Start of MATERIAL FOR THIS EXERCISE
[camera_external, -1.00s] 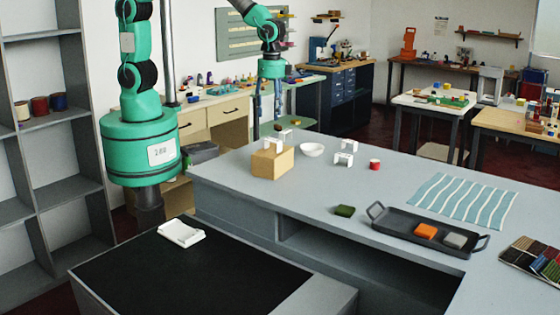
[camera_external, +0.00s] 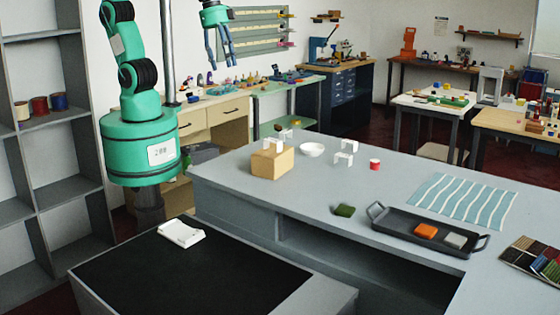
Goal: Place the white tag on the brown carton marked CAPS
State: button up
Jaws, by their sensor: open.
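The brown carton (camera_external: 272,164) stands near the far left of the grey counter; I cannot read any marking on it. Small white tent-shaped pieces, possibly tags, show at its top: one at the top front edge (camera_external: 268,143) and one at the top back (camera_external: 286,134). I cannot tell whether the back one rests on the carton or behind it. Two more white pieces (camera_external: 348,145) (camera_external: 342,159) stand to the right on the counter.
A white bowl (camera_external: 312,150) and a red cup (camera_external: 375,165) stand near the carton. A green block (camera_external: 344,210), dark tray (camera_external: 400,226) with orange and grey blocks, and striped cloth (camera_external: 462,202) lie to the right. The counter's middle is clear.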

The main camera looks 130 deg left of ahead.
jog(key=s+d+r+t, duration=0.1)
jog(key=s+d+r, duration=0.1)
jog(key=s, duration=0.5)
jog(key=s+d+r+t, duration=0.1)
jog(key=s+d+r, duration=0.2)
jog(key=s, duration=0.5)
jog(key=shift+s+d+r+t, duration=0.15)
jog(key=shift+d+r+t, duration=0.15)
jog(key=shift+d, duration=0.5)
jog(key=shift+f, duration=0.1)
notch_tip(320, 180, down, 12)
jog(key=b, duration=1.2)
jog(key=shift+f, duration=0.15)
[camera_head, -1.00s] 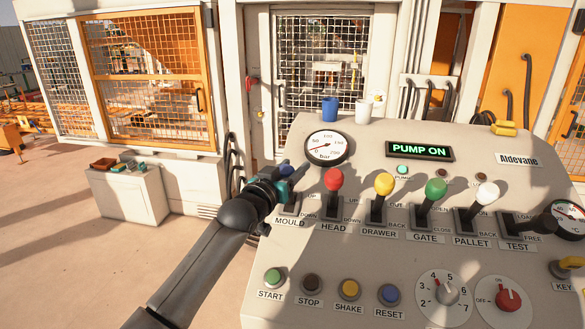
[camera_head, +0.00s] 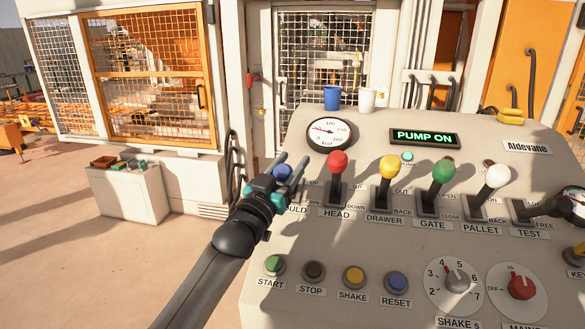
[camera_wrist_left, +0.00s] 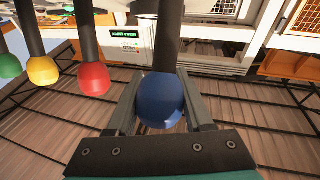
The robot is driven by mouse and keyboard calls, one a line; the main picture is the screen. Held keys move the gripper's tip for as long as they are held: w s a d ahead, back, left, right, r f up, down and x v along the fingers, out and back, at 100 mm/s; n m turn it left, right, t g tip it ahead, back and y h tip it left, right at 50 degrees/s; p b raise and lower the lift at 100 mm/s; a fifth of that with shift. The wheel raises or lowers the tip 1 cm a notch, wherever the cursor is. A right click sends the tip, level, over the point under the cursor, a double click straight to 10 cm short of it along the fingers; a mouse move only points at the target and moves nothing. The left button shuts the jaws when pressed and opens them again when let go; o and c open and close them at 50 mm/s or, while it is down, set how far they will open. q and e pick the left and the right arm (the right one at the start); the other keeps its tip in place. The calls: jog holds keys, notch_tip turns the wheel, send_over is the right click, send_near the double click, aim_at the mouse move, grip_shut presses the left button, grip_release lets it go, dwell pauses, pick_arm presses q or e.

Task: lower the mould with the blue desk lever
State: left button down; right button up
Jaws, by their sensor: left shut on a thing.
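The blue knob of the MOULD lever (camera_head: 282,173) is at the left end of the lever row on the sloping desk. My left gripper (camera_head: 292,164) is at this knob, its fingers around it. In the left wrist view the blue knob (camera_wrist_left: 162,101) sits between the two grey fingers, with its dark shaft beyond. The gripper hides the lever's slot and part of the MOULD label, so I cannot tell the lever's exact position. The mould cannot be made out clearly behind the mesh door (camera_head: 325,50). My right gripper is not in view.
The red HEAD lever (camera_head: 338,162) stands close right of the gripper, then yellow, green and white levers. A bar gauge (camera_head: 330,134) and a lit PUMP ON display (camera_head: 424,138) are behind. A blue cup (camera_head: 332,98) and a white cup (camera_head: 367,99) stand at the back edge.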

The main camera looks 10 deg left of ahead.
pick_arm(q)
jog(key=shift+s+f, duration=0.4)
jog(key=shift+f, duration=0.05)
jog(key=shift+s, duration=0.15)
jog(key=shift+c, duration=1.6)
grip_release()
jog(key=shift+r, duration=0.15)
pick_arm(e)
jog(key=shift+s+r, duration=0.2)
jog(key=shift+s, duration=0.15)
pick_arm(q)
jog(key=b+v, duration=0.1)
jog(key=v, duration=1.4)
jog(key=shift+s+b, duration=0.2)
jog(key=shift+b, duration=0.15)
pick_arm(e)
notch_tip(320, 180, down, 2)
End of MATERIAL FOR THIS EXERCISE
EXERCISE DESCRIPTION
Search the preceding listing for the word "button" and pull out every line that holds it.

EXERCISE SOLUTION
State: button up
The robot is driven by mouse and keyboard calls, one a line; the main picture is the screen. Held keys move the gripper's tip for as long as they are held: w s a d ahead, back, left, right, r f up, down and x v along the fingers, out and back, at 100 mm/s; n m turn it left, right, t g tip it ahead, back and y h tip it left, right at 50 degrees/s; p b raise and lower the lift at 100 mm/s; a fifth of that with shift. The wheel raises or lowers the tip 1 cm a notch, wherever the cursor is. A right click sends the tip, level, over the point under the cursor, a double click straight to 10 cm short of it along the fingers; a mouse move only points at the target and moves nothing. The left button shuts the jaws when pressed and opens them again when let go; o and c open and close them at 50 mm/s or, while it is down, set how far they will open. q and e pick the left and the right arm (the right one at the start); the other keeps its tip in place. The calls: jog holds keys, notch_tip turns the wheel, send_over is the right click, send_near the double click, aim_at the mouse move, grip_shut presses the left button, grip_release lets it go, dwell pauses, pick_arm presses q or e.
State: left button down; right button up

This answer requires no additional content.